| Work to complete |
Retype word for word the lines lying between the line containing "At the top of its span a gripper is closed" and the line containing "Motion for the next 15", together with those two lines themselves, and nothing besides.

+++ Records to use +++

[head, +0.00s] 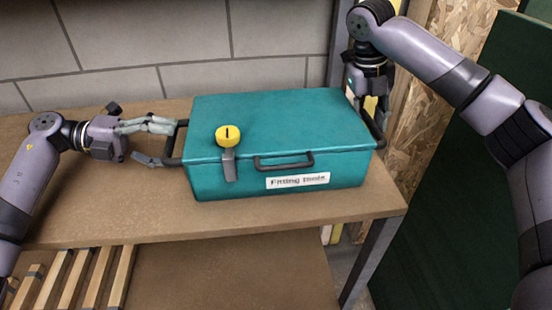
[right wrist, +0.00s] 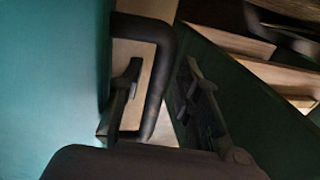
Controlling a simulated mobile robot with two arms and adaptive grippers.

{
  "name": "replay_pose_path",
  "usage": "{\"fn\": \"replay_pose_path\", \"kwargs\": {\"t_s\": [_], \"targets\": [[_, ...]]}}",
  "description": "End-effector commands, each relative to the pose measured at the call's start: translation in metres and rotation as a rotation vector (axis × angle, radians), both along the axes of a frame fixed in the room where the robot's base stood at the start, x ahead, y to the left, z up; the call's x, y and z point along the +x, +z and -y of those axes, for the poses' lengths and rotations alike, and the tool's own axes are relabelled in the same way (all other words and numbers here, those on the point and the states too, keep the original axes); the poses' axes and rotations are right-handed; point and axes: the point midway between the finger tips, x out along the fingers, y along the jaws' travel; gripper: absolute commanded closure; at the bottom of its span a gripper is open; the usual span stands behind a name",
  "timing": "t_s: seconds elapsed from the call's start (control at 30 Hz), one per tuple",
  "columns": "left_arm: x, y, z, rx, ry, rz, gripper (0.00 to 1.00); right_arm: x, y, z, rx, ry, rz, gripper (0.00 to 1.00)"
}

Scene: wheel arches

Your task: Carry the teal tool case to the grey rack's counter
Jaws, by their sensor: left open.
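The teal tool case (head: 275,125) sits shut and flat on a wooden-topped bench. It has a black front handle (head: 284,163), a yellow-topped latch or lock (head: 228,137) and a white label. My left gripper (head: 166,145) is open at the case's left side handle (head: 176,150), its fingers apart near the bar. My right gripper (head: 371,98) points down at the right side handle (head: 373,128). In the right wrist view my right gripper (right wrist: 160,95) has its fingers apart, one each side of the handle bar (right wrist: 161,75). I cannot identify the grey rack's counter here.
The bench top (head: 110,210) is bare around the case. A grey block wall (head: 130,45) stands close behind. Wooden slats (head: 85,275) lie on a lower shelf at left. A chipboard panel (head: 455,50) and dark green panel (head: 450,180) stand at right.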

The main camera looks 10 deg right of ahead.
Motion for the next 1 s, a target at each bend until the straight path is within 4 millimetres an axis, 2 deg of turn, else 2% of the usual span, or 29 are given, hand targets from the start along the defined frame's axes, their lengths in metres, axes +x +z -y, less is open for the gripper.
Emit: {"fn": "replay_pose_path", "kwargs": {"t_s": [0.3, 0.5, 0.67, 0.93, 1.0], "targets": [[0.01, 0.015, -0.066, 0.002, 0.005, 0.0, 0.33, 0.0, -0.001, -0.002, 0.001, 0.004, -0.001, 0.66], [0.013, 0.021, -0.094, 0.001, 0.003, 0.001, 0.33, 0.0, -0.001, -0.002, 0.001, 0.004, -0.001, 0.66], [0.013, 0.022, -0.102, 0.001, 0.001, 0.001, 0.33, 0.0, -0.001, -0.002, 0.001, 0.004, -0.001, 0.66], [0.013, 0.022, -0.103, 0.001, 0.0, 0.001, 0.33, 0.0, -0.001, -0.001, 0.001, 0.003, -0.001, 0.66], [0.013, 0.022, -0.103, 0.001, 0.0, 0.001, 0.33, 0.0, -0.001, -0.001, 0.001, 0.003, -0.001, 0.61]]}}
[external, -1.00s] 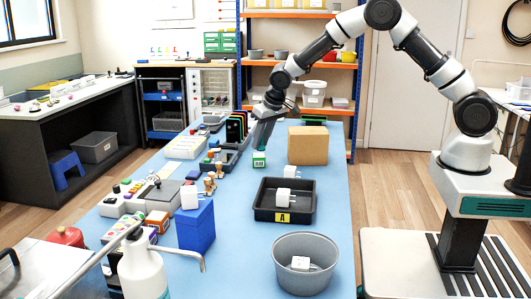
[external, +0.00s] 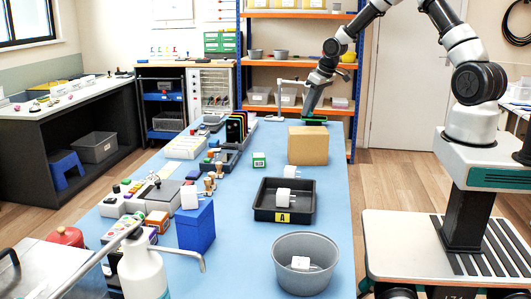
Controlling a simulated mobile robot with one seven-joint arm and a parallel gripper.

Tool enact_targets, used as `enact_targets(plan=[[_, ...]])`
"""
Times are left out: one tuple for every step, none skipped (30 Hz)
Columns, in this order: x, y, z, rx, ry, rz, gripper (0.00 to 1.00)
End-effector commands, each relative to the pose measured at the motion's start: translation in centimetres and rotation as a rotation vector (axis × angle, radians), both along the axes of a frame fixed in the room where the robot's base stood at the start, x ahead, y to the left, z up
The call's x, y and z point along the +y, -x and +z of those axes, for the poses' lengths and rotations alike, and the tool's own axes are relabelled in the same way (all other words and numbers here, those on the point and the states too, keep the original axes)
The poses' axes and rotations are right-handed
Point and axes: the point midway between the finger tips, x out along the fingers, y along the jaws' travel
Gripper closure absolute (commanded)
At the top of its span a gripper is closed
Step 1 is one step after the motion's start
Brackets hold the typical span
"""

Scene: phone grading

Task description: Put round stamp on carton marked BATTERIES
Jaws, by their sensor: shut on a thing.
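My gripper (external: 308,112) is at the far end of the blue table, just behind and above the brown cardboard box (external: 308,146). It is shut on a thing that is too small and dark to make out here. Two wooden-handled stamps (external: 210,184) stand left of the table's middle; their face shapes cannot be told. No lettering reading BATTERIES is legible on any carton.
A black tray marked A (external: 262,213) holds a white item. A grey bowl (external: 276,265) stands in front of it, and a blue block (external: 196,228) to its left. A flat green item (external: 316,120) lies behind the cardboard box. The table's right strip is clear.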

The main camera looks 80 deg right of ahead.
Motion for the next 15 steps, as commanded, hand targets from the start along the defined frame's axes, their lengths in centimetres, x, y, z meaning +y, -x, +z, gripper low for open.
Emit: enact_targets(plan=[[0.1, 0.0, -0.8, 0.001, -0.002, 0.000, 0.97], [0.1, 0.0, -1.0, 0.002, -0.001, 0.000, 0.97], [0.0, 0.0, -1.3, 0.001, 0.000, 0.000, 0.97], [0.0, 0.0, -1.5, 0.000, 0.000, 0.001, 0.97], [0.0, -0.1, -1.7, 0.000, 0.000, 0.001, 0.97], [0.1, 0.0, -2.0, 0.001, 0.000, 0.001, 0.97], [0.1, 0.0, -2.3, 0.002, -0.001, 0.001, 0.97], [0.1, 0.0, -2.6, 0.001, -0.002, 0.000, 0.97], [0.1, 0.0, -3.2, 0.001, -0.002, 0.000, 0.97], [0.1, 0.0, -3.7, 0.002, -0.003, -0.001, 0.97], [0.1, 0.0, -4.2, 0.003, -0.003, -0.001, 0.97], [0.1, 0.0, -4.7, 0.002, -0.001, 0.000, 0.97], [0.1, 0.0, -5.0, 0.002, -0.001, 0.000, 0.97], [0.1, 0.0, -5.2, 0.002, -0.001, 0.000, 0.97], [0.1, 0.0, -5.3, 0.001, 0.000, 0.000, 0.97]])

+++
+++ Records to use +++

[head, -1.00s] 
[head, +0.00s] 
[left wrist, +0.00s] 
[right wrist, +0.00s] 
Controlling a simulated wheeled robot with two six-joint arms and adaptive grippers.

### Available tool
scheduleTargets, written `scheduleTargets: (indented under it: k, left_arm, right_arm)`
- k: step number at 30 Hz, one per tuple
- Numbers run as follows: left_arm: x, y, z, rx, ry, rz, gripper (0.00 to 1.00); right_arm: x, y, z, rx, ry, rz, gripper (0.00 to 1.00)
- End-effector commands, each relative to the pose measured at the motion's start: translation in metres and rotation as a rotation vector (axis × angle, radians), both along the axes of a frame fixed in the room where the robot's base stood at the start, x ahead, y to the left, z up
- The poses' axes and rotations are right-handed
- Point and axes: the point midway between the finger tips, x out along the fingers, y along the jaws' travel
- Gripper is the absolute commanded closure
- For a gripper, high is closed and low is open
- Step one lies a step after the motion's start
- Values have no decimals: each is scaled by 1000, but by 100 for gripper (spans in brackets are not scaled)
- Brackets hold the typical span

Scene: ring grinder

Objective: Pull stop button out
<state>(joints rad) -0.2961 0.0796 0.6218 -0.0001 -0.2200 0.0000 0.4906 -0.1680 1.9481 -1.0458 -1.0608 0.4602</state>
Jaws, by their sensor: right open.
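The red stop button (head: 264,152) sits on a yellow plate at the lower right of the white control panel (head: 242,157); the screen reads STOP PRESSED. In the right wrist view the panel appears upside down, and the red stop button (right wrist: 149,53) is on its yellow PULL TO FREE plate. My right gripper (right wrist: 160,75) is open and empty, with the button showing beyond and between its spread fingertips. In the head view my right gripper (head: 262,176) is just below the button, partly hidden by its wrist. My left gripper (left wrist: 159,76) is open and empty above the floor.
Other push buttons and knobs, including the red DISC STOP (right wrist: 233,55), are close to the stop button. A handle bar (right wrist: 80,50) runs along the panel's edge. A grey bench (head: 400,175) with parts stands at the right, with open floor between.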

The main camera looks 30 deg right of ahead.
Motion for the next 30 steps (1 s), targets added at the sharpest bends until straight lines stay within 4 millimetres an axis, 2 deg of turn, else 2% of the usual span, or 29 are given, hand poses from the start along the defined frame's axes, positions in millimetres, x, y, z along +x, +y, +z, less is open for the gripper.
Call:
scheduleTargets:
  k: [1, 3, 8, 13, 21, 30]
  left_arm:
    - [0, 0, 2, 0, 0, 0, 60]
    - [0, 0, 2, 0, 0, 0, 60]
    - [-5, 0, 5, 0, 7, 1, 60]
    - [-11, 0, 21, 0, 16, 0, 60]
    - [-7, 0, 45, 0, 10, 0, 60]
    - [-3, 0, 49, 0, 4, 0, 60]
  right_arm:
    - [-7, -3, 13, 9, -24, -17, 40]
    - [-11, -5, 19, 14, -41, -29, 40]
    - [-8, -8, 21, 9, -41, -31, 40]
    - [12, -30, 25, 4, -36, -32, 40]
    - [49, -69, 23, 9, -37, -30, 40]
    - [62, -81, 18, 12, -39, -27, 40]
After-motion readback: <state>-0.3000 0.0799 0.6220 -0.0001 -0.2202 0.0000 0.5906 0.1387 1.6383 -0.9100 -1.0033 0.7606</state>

+++
+++ Records to use +++

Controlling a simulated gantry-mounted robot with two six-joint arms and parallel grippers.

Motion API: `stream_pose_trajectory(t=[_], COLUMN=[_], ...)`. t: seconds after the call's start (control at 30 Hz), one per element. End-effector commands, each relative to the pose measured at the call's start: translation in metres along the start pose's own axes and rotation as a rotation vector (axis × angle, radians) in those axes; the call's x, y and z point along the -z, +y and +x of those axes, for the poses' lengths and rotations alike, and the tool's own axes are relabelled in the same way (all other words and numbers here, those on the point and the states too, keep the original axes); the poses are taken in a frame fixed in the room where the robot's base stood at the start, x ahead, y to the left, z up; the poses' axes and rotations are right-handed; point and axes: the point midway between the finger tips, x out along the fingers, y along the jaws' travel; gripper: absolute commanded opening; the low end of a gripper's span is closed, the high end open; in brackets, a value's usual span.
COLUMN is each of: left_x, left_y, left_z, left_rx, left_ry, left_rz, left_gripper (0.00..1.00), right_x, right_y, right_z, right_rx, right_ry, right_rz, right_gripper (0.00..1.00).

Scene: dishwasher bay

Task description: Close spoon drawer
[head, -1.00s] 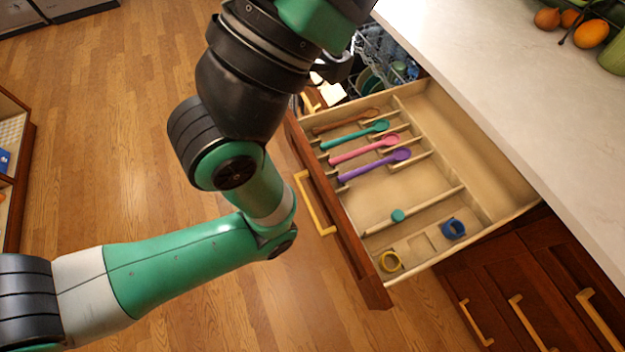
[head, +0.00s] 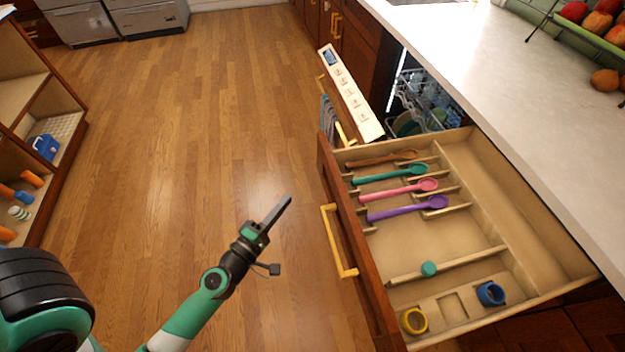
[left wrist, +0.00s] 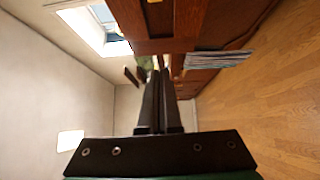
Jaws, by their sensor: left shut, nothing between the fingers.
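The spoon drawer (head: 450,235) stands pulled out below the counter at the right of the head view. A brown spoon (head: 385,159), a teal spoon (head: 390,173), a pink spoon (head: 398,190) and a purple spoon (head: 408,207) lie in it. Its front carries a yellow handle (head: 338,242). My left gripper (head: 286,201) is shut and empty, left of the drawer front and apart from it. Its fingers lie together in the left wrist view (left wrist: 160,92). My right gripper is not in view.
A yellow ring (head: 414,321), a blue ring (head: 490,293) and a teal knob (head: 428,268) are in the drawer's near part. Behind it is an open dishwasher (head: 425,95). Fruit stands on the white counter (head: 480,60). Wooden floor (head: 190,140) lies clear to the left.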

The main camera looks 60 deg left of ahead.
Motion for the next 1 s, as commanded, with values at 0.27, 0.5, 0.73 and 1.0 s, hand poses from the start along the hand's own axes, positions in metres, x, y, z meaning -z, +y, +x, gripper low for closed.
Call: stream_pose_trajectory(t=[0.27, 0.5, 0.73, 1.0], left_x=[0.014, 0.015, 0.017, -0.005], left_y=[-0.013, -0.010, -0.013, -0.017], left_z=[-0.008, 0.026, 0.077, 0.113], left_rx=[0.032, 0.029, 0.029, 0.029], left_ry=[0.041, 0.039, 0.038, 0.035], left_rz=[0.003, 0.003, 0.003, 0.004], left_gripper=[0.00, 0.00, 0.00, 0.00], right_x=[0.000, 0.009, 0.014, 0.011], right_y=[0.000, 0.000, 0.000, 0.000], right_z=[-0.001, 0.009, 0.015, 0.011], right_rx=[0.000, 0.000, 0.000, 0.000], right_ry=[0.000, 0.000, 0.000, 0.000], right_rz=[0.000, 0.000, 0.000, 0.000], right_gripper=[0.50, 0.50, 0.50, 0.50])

+++

| Correct response |
At the top of its span a gripper is closed
Step 1 is one step after the motion's start
Brackets hold the typical span
"""

Scene: phone grading

Task description: Put round stamp on carton marked BATTERIES
Jaws, by their sensor: shut on a thing.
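My gripper (external: 308,112) is at the far end of the blue table, just behind and above the brown cardboard box (external: 308,146). It is shut on a thing that is too small and dark to make out here. Two wooden-handled stamps (external: 210,184) stand left of the table's middle; their face shapes cannot be told. No lettering reading BATTERIES is legible on any carton.
A black tray marked A (external: 262,213) holds a white item. A grey bowl (external: 276,265) stands in front of it, and a blue block (external: 196,228) to its left. A flat green item (external: 316,120) lies behind the cardboard box. The table's right strip is clear.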

The main camera looks 80 deg right of ahead.
Motion for the next 15 steps, as commanded, hand targets from the start along the defined frame's axes, their lengths in centimetres, x, y, z meaning +y, -x, +z, gripper low for open.

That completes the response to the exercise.